Um plano para reconquistar o futuro

O Plano Nacional de Soberania Digital propõe:

  • Infraestrutura pública e descentralizada;
  • Plataformas livres, abertas e interoperáveis;
  • Letramento digital crítico para toda a sociedade;
  • Regulação democrática das plataformas privadas;
  • Proteção e autonomia dos dados brasileiros;
  • Apoio à pesquisa e ao desenvolvimento de tecnologias públicas e comunitárias;
  • Estímulo a redes de inovação popular e cooperativas digitais.

Esse plano não parte do zero. Ele é tecido a partir das experiências da Rede Mocambos, da Coalizão Direitos na Rede, da Rede Sacix, das Produtoras Colaborativas, do Fediverso, da Baobáxia, da Onda.Social, do Cultura Viva Digital e de muitas outras redes e coletivos que vêm experimentando outro modelo possível de internet, de economia e de vida.

A hora é agora. E o caminho é nosso.

O Encontro “Soberania Já!” é uma invasão simbólica e estratégica dos Três Poderes da República — com reuniões previstas no Congresso, articulações no STF e um chamado direto ao Executivo.
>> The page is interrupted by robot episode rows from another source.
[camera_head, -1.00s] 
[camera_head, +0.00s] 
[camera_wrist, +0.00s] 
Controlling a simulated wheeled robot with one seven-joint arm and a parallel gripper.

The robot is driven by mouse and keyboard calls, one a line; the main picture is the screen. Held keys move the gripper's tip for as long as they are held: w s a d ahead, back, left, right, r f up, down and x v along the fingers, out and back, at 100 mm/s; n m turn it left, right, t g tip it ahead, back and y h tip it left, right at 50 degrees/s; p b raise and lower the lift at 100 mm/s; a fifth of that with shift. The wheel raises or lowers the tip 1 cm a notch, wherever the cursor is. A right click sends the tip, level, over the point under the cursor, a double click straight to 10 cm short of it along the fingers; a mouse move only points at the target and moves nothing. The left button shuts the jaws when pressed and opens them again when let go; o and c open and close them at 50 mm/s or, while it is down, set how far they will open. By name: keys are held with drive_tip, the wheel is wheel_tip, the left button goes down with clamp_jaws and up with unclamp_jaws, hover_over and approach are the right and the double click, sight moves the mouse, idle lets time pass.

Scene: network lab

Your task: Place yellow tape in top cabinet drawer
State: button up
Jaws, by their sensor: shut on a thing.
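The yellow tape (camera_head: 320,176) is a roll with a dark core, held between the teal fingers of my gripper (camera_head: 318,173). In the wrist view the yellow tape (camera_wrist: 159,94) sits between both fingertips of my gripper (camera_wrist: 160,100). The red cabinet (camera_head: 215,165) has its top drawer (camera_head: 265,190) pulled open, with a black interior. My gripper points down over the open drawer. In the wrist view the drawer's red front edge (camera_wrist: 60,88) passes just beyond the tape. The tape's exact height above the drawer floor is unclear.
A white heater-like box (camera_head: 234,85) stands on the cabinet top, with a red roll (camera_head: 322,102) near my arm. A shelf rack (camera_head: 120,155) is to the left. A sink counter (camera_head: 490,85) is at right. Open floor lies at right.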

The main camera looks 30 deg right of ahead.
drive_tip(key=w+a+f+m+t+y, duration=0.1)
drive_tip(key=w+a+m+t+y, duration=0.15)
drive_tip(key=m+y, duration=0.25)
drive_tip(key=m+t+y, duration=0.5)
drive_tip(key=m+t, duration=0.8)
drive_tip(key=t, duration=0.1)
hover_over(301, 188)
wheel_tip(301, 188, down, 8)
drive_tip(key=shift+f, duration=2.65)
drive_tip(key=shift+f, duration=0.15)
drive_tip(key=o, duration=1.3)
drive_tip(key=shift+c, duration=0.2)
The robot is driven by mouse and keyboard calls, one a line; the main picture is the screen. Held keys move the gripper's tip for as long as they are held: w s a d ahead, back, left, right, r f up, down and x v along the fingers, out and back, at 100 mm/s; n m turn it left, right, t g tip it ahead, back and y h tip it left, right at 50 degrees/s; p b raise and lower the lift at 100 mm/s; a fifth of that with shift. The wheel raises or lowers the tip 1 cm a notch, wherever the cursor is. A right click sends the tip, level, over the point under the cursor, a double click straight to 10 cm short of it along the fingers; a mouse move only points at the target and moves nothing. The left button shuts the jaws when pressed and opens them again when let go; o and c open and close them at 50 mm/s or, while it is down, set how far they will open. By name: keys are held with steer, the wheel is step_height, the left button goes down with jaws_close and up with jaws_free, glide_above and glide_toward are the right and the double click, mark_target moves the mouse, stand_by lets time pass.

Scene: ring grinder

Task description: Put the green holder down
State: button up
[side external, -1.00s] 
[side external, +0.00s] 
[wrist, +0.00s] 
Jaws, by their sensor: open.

Não se trata de confronto, mas de proposição. Não é negação da institucionalidade, é exigência de um novo pacto.

É um convite para que o governo federal — e em especial o presidente Lula — reconheça que a soberania digital não é um tema secundário. Ela é central. Porque sem ela, não há soberania política, econômica ou social possível.

Lula, vem caminhar com a gente.

Somos milhares. Somos redes. Somos dados, ideias e corpos. Somos o povo nos territórios, nos códigos, nas universidades e nas praças.

Este é o momento de unir forças, restaurar o protagonismo do Brasil e garantir que o futuro brasileiro seja justo, democrático e soberano.